#### THE RECORDS ####
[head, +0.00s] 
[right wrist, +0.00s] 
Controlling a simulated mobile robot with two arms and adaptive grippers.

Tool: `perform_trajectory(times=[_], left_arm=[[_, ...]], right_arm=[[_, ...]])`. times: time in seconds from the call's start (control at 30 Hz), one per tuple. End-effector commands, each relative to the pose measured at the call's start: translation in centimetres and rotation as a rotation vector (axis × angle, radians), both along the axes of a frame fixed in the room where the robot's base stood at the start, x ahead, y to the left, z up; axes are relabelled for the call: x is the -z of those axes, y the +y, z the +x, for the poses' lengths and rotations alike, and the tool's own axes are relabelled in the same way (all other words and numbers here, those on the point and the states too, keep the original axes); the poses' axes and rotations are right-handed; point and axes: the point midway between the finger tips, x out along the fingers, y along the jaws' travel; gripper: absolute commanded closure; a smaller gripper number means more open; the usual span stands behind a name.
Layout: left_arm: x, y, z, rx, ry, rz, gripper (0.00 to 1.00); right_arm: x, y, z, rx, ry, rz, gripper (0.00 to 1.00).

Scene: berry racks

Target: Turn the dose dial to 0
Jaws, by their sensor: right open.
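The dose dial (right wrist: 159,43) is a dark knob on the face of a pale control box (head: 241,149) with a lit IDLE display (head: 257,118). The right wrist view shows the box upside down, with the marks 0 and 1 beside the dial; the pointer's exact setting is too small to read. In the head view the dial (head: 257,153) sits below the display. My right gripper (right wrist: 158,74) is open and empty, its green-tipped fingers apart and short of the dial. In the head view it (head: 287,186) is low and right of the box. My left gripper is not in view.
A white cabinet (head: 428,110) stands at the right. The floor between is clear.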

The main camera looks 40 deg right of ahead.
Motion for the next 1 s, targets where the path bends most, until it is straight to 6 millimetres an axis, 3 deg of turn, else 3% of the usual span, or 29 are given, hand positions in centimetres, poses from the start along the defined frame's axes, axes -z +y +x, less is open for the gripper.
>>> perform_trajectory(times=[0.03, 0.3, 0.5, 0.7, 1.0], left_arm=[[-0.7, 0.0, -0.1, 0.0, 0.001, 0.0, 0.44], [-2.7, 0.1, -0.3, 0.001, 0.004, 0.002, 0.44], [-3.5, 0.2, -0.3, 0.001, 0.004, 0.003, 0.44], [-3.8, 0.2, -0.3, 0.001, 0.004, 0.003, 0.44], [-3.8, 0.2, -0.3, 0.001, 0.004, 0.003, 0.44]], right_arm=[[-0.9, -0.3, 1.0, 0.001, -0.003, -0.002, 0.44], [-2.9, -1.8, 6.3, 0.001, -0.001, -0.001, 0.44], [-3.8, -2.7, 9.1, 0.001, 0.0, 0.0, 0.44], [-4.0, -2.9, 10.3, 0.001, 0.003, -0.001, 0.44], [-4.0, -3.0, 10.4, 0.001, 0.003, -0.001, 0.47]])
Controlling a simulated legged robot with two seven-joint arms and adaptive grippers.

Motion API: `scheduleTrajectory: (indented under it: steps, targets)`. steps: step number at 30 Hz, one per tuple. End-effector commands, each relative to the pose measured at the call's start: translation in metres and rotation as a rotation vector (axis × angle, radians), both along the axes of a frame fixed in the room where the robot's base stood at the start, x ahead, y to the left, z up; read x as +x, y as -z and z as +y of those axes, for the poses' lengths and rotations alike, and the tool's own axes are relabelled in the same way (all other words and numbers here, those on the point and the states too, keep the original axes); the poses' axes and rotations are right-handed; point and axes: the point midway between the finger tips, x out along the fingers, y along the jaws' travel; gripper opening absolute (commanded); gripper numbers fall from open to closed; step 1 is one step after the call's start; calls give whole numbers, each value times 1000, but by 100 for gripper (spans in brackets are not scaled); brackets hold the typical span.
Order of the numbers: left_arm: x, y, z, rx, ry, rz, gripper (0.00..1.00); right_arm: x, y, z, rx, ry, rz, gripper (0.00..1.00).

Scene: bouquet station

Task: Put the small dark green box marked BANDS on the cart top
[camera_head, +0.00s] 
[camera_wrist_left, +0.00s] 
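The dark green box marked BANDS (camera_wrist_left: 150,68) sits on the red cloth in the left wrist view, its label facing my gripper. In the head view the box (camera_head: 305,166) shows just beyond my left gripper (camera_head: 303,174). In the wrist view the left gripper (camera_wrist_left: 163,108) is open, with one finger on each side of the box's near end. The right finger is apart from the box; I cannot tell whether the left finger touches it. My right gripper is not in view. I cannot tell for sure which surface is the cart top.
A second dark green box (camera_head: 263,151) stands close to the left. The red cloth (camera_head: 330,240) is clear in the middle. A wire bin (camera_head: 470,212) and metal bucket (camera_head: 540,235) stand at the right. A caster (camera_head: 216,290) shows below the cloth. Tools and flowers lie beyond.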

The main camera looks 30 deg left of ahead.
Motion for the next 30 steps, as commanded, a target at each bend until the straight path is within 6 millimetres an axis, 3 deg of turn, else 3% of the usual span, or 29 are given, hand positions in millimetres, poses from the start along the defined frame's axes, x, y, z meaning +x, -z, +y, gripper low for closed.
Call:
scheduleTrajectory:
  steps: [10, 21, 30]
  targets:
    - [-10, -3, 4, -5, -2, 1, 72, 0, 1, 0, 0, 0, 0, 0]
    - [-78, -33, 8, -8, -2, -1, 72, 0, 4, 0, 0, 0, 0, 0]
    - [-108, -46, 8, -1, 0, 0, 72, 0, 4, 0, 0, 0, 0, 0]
####
WHAT YOU SHOULD DO
From the records above, repeat exactly the lines from the one with "Jaws, by their sensor: right open." through the one with "Controlling a simulated legged", both included.

OUTPUT FOR THIS EXERCISE
Jaws, by their sensor: right open.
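The dose dial (right wrist: 159,43) is a dark knob on the face of a pale control box (head: 241,149) with a lit IDLE display (head: 257,118). The right wrist view shows the box upside down, with the marks 0 and 1 beside the dial; the pointer's exact setting is too small to read. In the head view the dial (head: 257,153) sits below the display. My right gripper (right wrist: 158,74) is open and empty, its green-tipped fingers apart and short of the dial. In the head view it (head: 287,186) is low and right of the box. My left gripper is not in view.
A white cabinet (head: 428,110) stands at the right. The floor between is clear.

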The main camera looks 40 deg right of ahead.
Motion for the next 1 s, targets where the path bends most, until it is straight to 6 millimetres an axis, 3 deg of turn, else 3% of the usual span, or 29 are given, hand positions in centimetres, poses from the start along the defined frame's axes, axes -z +y +x, less is open for the gripper.
>>> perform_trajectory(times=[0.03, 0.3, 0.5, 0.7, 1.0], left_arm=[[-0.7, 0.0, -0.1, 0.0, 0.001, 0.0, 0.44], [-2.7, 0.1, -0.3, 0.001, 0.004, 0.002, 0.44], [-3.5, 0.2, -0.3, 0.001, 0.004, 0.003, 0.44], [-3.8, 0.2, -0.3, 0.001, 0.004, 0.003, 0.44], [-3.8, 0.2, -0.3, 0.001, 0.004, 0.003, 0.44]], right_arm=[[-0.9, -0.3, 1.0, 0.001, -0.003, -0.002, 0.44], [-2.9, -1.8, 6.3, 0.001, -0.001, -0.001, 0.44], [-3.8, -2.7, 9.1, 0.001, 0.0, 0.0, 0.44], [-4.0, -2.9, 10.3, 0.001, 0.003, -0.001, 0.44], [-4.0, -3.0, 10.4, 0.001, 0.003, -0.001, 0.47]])
Controlling a simulated legged robot with two seven-joint arms and adaptive grippers.

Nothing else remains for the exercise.